The family servant, Nacha, Tita's surrogate mother, teaches her secrets and makes her the next in an ancient line of great family chefs. From Nacha and her mother Tita learns the art of cooking. While all the food did not center around Tita, most of it was. Even from the time of birth of Tita she was a part of the cooking, for example when she was born and Nacha scooped up the salt left behind from the broken water of Mama Elena after the birth of Tita.
Tita creates a dish with quails and rose petals, and through it conquers Pedro's heart.

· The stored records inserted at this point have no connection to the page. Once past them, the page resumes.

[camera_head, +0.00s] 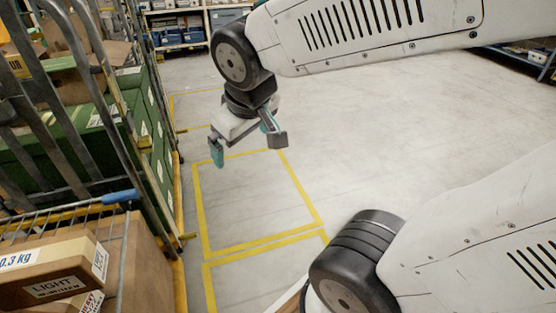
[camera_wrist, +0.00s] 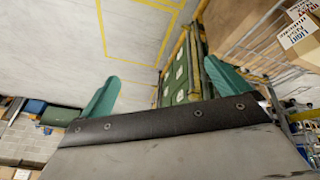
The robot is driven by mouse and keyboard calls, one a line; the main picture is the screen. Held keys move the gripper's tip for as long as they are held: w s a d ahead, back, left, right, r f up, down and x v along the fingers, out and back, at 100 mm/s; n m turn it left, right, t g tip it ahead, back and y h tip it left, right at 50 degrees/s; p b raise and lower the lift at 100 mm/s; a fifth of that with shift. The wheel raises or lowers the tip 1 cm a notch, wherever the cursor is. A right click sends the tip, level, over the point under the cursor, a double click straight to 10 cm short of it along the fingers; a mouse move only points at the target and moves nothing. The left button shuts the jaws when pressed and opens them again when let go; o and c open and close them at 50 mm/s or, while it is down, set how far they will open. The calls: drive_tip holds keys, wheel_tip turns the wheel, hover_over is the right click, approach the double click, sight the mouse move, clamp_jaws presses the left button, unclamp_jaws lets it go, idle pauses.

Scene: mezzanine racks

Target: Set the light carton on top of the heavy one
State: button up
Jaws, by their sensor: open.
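The light carton (camera_head: 62,268) is a brown box marked "LIGHT" and "0.3 kg", at the lower left of the head view inside a wire-sided cart. Another brown carton (camera_head: 68,304) shows just below it, mostly cut off by the frame edge; its label is only partly legible, so I cannot confirm it is the heavy one. My gripper (camera_head: 246,142) is open and empty, in the air over the floor, to the right of the cart and apart from the cartons. Its teal fingers (camera_wrist: 168,88) are spread wide in the wrist view, with nothing between them.
A wire cart side with a blue-capped rail (camera_head: 115,197) stands beside the cartons. Green crates (camera_head: 100,128) fill a metal-barred cage at left. Yellow lines (camera_head: 205,225) mark the otherwise clear floor. Shelves (camera_head: 180,25) stand at the back. A printed label (camera_wrist: 300,32) shows at upper right.

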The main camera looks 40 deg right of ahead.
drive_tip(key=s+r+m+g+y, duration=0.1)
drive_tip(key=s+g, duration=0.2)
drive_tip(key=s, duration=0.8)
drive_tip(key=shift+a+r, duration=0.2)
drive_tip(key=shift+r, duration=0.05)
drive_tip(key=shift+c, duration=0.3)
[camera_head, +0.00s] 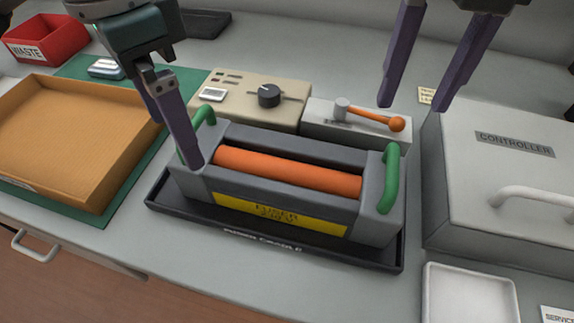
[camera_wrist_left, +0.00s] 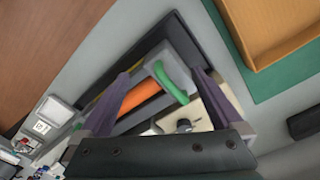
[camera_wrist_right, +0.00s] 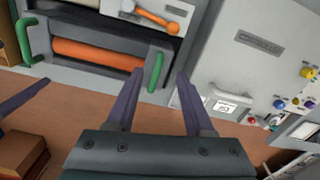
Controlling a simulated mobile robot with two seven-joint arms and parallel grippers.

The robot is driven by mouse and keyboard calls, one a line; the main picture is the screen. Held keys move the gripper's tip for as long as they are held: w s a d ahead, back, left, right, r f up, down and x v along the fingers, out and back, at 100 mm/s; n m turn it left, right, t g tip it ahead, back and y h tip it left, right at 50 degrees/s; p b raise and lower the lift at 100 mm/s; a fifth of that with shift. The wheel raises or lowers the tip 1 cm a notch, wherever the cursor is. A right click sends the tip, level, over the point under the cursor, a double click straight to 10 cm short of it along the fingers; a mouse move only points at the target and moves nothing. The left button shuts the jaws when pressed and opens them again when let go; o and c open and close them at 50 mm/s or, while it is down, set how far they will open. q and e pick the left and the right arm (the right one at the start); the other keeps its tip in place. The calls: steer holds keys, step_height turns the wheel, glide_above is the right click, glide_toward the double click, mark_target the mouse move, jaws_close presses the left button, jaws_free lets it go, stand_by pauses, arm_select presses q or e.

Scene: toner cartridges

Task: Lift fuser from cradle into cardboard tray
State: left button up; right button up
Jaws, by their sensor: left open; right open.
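The fuser (camera_head: 285,200) is a grey unit with an orange roller, a yellow label and a green handle at each end. It sits in the dark cradle (camera_head: 170,203) on the counter. My left gripper (camera_head: 180,150) is open at the fuser's left green handle (camera_head: 203,116); in the left wrist view that handle (camera_wrist_left: 170,82) lies between the fingers. I cannot tell if they touch it. My right gripper (camera_head: 415,100) is open and empty, above and behind the right green handle (camera_head: 389,178). The cardboard tray (camera_head: 107,180) is empty on a green mat at the left.
A beige panel with a knob (camera_head: 268,95) and a block with an orange-tipped lever (camera_head: 372,118) stand behind the fuser. A grey controller box (camera_head: 470,190) is close on the right, with a white dish (camera_head: 470,295) in front. A red waste bin (camera_head: 45,38) is far left.

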The food overtook pedro with love, lust and desire, ending with sex between him and Tita later that evening. Everybody in the family gets turned on, especially Tita's sister Gertrudis, whose body becomes so hot she sets the shower stall on fire, and is subsequently picked up on horseback, naked, by a Mexican revolutionary. She will, as you might expect, live happily ever after.
The escape of Gertrudis serves as a foil to Tita's stifled passion. The intensity of the former's reaction to the meal serves to communicate the potency of the passion that the latter possesses but is unable to express directly. With her primary form of expression limited to food, Tita takes the illicit token of love from Pedro and returns the gift, transforming it into a meal filled with lust (Page 48: “…closing his eyes in voluptuous delight and exclaiming, ‘It’s a dish for the gods!’”) The manner in which Gertrudis is affected by the food and later swept away on a galloping horse is clearly fantastical, and the vivid imagery (the pink sweat and powerful aroma) (Page 50: “Gertrudis was really stricken, her whole was dripping with sweat, smelling of roses, a lovely strong smell”) (Page 52:”the aroma from Gertrudis’ body guided him”) exemplifies the novel's magical realism.

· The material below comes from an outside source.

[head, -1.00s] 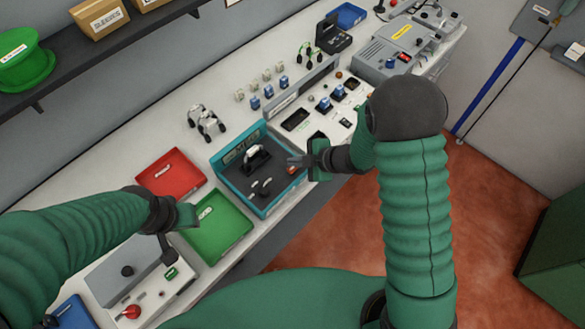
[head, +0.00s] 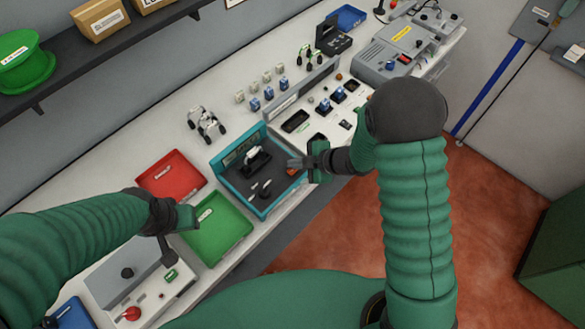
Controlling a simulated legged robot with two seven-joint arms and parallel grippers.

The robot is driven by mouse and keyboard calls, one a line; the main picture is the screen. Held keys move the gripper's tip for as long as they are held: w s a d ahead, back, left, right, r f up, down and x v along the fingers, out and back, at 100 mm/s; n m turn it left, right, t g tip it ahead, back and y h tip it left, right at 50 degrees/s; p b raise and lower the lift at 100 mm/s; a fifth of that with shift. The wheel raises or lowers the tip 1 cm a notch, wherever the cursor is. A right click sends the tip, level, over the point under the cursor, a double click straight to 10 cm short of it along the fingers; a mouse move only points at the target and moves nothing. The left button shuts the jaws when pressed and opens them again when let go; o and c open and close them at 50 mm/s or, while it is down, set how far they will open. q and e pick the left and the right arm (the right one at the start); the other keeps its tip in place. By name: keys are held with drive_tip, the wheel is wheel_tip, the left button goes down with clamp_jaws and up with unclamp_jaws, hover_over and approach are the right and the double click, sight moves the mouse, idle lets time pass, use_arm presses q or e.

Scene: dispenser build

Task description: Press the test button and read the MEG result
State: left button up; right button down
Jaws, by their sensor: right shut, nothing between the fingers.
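The teal test unit (head: 224,187) sits on the bench in the middle of the head view, with a dark top and a black-and-white part standing in it. Its display (head: 243,146) is on the raised back edge; I cannot read any result on it. My right gripper (head: 292,163) is shut and empty, its fingertips at the unit's right side, over or beside a small orange-red button (head: 291,171). I cannot tell whether the fingertips touch the button. My left gripper (head: 178,230) hangs near the green tray; its fingers are mostly hidden.
A red tray (head: 146,184) and a green tray (head: 245,229) lie left of the unit. A grey box with a red knob (head: 132,313) stands at the lower left.

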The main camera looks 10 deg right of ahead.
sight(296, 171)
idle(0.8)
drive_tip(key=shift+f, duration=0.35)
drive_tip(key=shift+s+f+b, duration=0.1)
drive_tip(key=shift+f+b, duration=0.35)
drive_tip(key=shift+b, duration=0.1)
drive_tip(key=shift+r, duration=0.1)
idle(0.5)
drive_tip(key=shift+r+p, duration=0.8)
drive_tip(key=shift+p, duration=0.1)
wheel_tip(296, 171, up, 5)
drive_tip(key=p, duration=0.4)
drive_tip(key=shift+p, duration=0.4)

The disappearance of Gertrudis reveals much about female sexuality in Like Water for Chocolate. While Tita can only articulate her sexuality within the domestic sphere, Gertrudis is able to exceed these boundaries without a second thought. Her flight can be seen as a triumph, wherein she sheds notions of social propriety to pursue her unbridled desires. Conversely, her departure from the ranch is also a sort of expulsion: The free expression of female desire clearly has no place in the ordered domestic realm. The contrasting experiences of Gertrudis and Tita illustrate the only two possibilities for female desire, both of which are extremes: stifled and unarticulated, or hypersexualized to the point of being pornographic.

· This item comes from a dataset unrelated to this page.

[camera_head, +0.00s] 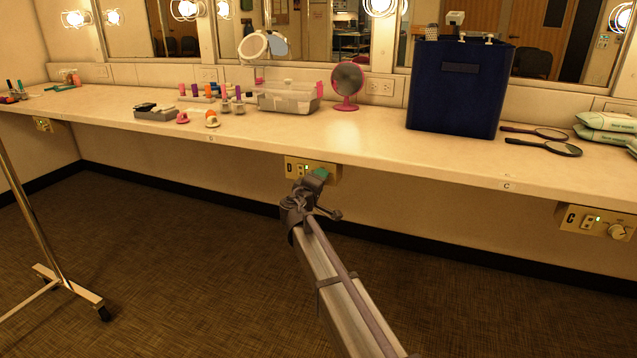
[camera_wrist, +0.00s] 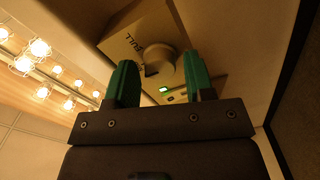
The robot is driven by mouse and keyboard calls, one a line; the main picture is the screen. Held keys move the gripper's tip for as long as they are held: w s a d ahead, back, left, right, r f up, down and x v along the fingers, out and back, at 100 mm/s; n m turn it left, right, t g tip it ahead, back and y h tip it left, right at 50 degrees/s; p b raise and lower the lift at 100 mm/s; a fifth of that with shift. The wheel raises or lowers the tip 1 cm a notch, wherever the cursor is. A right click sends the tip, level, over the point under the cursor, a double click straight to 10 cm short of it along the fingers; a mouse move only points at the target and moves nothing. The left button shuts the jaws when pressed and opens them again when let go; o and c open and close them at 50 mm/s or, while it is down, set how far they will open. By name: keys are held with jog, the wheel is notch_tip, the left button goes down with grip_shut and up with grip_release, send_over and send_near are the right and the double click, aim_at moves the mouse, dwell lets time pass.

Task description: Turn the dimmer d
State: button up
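The dimmer d is a brass-coloured box marked D (camera_head: 293,168) under the counter's front edge, partly hidden by my gripper (camera_head: 319,176). In the wrist view the box (camera_wrist: 122,45) has a round knob (camera_wrist: 160,58), lettering that reads FULL and a lit green light (camera_wrist: 163,89). My gripper (camera_wrist: 160,62) has two green fingers, apart, one on each side of the knob in this view. Narrow gaps show beside the knob. I cannot tell how deep the knob sits between the fingertips. Nothing is held.
The counter (camera_head: 400,150) runs just above the box. A similar box marked C (camera_head: 590,222) is at the right, and another box (camera_head: 44,125) at the far left. A metal rack (camera_head: 70,285) stands on the floor at left. A blue bin (camera_head: 455,95) stands on the counter.

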The later revelation that Gertrudis is of mixed ancestry makes it interesting to read this chapter (and further characterizations of Gertrudis) in terms of racial stereotypes. Her intense eroticism (her strong sense of rhythm is mentioned later) corresponds to typical depictions of mulatto characters. It is possible to argue that, in showering, Gertrudis is attempting to rid herself of her inherent sexuality. Additionally, her insatiable desire may also be related to the circumstances of her parentage, because she was born of a love that was never fulfilled. Yet, though there is some textual support for a reading of Gertrudis as sexualized by her background, such a reading seems out of place in a novel normally so sensitive to issues of marginality and otherness.